Towns v. Towns

171 Wis. 32 | Wis. | 1920

Eschweiler, J.

Except for the power given to the court to open a judgment within one year after notice thereof for mistake or surprise as provided in sec. 2832, Stats., but within which this present application does not come, a judgment in a divorce action making a final division and distribution of the property as here cannot be reviewed or altered after the term of the court in which it was rendered. Zentzis v. Zentzis, 163 Wis. 342, 347, 158 N. W. 284; Lally v. Lally, 152 Wis. 56, 58, 138 N. W. 651; Thompson v. Thompson, 73 Wis. 84, 87, 40 N. W. 671; Webster v. Webster, 64 Wis. 438, 440, 25 N. W. 434; 14 Cyc. 793.

The property thus awarded to the defendant becomes her separate property. Kistler v. Kistler, 141 Wis. 491, 493, 124 N. W. 1028; A. D. Baker Co. v. Booher, 153 Wis. 319, 323, 141 N. W. 248.

The power given under sec. 2361, Stats., to the court in divorce actions - to make, during the pendency thereof, orders concerning the support of the wife, the care and support of the minor children, and in relation to the parties or the property of the parties, as in its discretion shall be deemed necessary or proper, cannot be held to warrant the power here exercised by the court after entry of a final judgment.

*35In White v. White, 167 Wis. 615, 168 N. W. 704, relied upon by respondent in this case, the application was made, as here, subsequent to the judgment, but only with reference to so much of such judgment as determined the status of the parties. Under the provisions of sec. 2374, Stats., the court is granted express power to vacate or modify such judgment, so far as it affects the status of the parties, at any time within one year from' the entry of such judgment, and if the judgment shall be so vacated it shall restore the parties to the marital relation that existed before the entry of such judgment. In that case, as an incident to the disposal of the question there at issue involving the status, it was held that the sum of money which had been voluntarily paid by plaintiff to defendant might still be controlled by the court. The distinction between the two situations is manifest.. The primary purpose of the divorce action is the adjustment of the status of the parties; the property interests are incidental thereto. Damon v. Damon, 28 Wis. 510, 514; Clarke v. Burke, 65 Wis. 359, 361, 27 N. W. 22.

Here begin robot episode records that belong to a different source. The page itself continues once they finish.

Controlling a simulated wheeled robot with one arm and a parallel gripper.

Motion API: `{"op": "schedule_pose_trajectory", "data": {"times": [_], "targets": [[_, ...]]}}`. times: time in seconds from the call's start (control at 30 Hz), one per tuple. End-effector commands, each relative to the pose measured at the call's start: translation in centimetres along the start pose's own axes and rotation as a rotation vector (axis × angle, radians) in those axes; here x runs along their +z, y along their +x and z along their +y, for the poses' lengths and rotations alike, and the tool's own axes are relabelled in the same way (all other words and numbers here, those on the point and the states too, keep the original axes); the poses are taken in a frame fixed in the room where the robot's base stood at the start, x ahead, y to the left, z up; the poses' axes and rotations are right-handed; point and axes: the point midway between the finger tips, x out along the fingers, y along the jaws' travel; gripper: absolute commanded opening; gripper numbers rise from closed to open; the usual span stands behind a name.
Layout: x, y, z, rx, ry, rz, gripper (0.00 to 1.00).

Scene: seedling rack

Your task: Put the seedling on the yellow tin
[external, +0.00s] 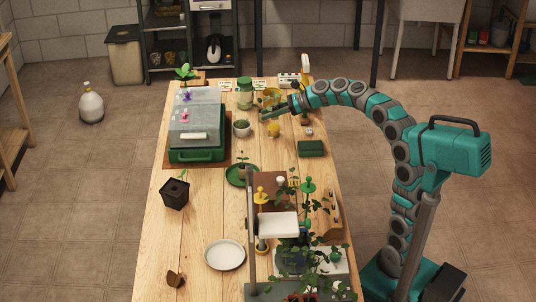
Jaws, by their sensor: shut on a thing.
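My gripper (271,114) is at the far part of the table, pointing left. It is shut on a small thing that I cannot make out at this size. A yellow tin-like container (269,95) stands just behind the gripper, partly hidden by it. A small yellow object (274,131) sits just below the gripper in the picture. A seedling in a square black pot (175,191) stands on the left side of the table, well apart from the gripper. Another leafy sprout (185,72) shows at the far left corner.
A green propagator with a clear lid (198,118) stands at the left. Plants and a rack crowd the near right.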

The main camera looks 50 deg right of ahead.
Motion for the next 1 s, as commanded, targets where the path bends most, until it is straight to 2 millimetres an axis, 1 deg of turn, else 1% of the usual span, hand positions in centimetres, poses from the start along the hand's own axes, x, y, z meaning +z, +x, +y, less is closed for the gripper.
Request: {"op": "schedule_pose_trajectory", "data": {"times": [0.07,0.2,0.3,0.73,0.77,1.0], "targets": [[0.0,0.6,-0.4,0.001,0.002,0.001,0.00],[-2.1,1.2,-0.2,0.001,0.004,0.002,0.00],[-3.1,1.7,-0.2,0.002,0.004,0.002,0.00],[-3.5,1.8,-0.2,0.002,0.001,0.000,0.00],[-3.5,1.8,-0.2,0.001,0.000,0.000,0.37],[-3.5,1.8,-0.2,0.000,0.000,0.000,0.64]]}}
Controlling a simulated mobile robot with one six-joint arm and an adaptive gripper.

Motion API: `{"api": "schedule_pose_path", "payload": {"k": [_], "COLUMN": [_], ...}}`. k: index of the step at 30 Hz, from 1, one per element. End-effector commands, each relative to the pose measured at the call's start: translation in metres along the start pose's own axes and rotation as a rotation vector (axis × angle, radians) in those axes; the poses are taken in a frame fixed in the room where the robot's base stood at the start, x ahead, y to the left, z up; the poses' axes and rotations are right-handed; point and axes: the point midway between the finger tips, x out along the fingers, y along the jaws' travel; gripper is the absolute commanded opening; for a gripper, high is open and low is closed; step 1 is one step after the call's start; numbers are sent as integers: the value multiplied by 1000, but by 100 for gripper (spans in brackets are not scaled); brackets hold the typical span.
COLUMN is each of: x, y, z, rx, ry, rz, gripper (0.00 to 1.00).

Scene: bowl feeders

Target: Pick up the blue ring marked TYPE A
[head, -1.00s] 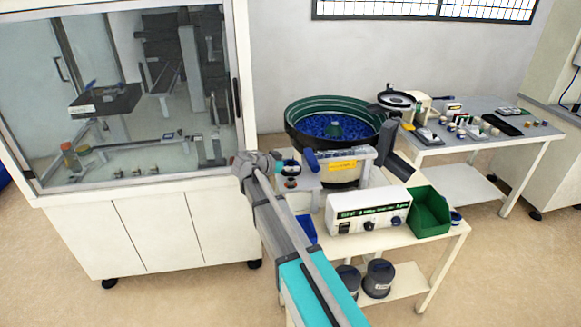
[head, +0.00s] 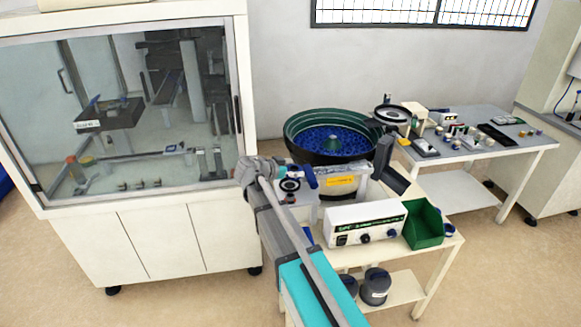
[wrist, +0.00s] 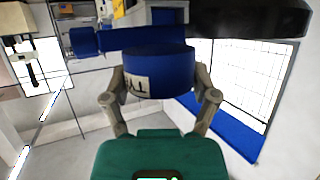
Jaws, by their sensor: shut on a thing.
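In the wrist view, my gripper (wrist: 160,92) has one finger on each side of a blue ring (wrist: 172,62) and is closed on it. A white label with dark lettering shows on the ring's side. Only part of the lettering is visible, and I cannot read TYPE A on it. In the head view, my gripper (head: 281,172) is at the far end of my arm, above the left side of the cart. The ring is too small and partly hidden there to make out surely.
A bowl feeder (head: 292,127) full of blue parts stands just right of my gripper. A black ring-shaped fixture (head: 289,184) is close below. A white control box (head: 365,222) and green bin (head: 424,225) sit on the cart. A glass-fronted cabinet (head: 120,120) stands left.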

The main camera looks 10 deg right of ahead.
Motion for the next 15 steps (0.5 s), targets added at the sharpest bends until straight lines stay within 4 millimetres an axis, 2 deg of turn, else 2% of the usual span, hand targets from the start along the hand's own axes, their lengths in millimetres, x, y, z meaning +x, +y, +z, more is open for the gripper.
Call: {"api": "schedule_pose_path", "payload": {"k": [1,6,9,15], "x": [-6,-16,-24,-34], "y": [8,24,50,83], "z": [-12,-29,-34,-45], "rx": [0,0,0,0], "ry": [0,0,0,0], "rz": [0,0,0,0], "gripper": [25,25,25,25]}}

If the primary purpose is necessarily altered or affected the incident may also be properly changed, but it by. no means follows that the incident may be changed, as was done here, the primary being unaltered.

The express authority under sec. 2374, Stats., granted to the court to affect the status of the parties by subsequent revision or modification is a controlling indication that the legislature did not intend that the other provisions of the judgment might also be so altered. Bassett v. Bassett, 99 Wis. 344, 347, 74 N. W. 780.

The loud call that the facts shown in the application herein undoubtedly make for such a relief as was granted by the court below cannot, however, be a sufficient basis for the action taken. Divorce actions and proceedings therein are entirely statutory; what the statute does' not give, the court, however broad its equity powers in other *36matters may be, cannot assume. Martin v. Martin, 112 Wis. 314, 318, 87 N. W. 232, 88 N. W. 215; Renner v. Renner, 127 Wis. 371, 374, 106 N. W. 846; Graham v. Graham, 149 Wis. 602, 604, 136 N. W. 162; Martin v. Martin, 167 Wis. 255, 260, 167 N. W. 304.

By 'the Court. — The order of the circuit court and the modification of the judgment in July, 1919, is and are vacated and set aside.